[RECORDED DATA start]

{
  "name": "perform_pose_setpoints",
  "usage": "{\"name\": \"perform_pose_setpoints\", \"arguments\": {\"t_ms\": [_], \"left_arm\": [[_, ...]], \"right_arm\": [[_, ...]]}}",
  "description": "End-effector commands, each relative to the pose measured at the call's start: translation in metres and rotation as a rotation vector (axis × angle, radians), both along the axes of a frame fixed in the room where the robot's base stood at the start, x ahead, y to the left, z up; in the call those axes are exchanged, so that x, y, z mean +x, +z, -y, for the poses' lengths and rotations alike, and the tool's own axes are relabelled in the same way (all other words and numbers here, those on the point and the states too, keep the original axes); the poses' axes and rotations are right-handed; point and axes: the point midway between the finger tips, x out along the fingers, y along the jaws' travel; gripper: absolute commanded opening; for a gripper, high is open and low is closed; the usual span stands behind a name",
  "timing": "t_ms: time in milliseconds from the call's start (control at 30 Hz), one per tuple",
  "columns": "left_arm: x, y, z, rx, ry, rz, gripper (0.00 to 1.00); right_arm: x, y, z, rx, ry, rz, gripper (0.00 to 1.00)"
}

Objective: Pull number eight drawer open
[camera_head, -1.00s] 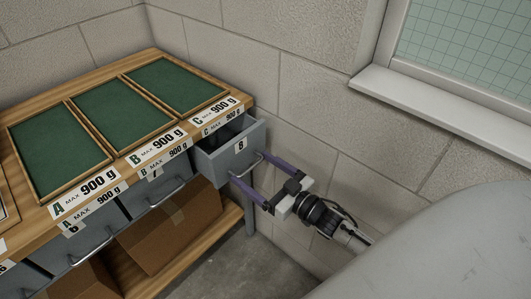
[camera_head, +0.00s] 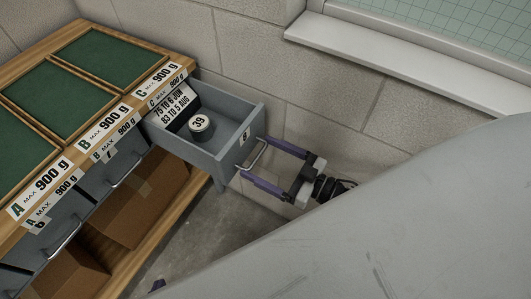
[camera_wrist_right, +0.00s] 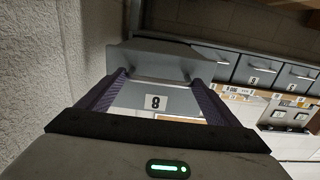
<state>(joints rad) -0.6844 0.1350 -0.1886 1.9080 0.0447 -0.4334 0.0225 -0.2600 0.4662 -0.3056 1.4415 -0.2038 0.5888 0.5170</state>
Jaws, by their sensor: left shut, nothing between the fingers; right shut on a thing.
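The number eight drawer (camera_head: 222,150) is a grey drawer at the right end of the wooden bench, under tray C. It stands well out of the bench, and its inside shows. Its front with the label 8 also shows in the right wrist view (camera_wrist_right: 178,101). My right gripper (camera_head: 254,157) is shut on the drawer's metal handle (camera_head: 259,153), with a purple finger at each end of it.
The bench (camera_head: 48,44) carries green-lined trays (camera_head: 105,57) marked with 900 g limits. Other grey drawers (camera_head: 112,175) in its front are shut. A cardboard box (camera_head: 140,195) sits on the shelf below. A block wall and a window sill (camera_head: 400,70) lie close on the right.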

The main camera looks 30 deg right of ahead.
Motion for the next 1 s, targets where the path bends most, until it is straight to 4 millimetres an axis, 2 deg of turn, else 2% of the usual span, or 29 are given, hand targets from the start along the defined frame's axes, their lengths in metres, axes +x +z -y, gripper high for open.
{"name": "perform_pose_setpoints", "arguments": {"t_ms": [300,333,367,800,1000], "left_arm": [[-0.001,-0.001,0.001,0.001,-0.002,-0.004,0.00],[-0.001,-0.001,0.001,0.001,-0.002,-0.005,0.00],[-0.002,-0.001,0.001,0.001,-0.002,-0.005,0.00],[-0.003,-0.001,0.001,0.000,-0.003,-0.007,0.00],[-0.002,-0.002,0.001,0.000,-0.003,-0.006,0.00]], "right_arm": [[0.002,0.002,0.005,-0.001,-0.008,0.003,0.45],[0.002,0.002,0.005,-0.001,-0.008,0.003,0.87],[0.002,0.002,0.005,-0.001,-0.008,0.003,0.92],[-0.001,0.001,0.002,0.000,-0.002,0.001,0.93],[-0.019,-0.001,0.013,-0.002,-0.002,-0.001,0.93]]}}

[RECORDED DATA end]

_CHALLENGE_
Reproduce the material above verbatim; omit every picture.

_EXPECTED ANSWER_
{
  "name": "perform_pose_setpoints",
  "usage": "{\"name\": \"perform_pose_setpoints\", \"arguments\": {\"t_ms\": [_], \"left_arm\": [[_, ...]], \"right_arm\": [[_, ...]]}}",
  "description": "End-effector commands, each relative to the pose measured at the call's start: translation in metres and rotation as a rotation vector (axis × angle, radians), both along the axes of a frame fixed in the room where the robot's base stood at the start, x ahead, y to the left, z up; in the call those axes are exchanged, so that x, y, z mean +x, +z, -y, for the poses' lengths and rotations alike, and the tool's own axes are relabelled in the same way (all other words and numbers here, those on the point and the states too, keep the original axes); the poses' axes and rotations are right-handed; point and axes: the point midway between the finger tips, x out along the fingers, y along the jaws' travel; gripper: absolute commanded opening; for a gripper, high is open and low is closed; the usual span stands behind a name",
  "timing": "t_ms: time in milliseconds from the call's start (control at 30 Hz), one per tuple",
  "columns": "left_arm: x, y, z, rx, ry, rz, gripper (0.00 to 1.00); right_arm: x, y, z, rx, ry, rz, gripper (0.00 to 1.00)"
}

Objective: Pull number eight drawer open
[camera_head, -1.00s] 
[camera_head, +0.00s] 
[camera_wrist_right, +0.00s] 
<state>(joints rad) -0.6844 0.1350 -0.1886 1.9080 0.0447 -0.4334 0.0225 -0.2600 0.4662 -0.3056 1.4415 -0.2038 0.5888 0.5170</state>
Jaws, by their sensor: left shut, nothing between the fingers; right shut on a thing.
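The number eight drawer (camera_head: 222,150) is a grey drawer at the right end of the wooden bench, under tray C. It stands well out of the bench, and its inside shows. Its front with the label 8 also shows in the right wrist view (camera_wrist_right: 178,101). My right gripper (camera_head: 254,157) is shut on the drawer's metal handle (camera_head: 259,153), with a purple finger at each end of it.
The bench (camera_head: 48,44) carries green-lined trays (camera_head: 105,57) marked with 900 g limits. Other grey drawers (camera_head: 112,175) in its front are shut. A cardboard box (camera_head: 140,195) sits on the shelf below. A block wall and a window sill (camera_head: 400,70) lie close on the right.

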The main camera looks 30 deg right of ahead.
Motion for the next 1 s, targets where the path bends most, until it is straight to 4 millimetres an axis, 2 deg of turn, else 2% of the usual span, or 29 are given, hand targets from the start along the defined frame's axes, their lengths in metres, axes +x +z -y, gripper high for open.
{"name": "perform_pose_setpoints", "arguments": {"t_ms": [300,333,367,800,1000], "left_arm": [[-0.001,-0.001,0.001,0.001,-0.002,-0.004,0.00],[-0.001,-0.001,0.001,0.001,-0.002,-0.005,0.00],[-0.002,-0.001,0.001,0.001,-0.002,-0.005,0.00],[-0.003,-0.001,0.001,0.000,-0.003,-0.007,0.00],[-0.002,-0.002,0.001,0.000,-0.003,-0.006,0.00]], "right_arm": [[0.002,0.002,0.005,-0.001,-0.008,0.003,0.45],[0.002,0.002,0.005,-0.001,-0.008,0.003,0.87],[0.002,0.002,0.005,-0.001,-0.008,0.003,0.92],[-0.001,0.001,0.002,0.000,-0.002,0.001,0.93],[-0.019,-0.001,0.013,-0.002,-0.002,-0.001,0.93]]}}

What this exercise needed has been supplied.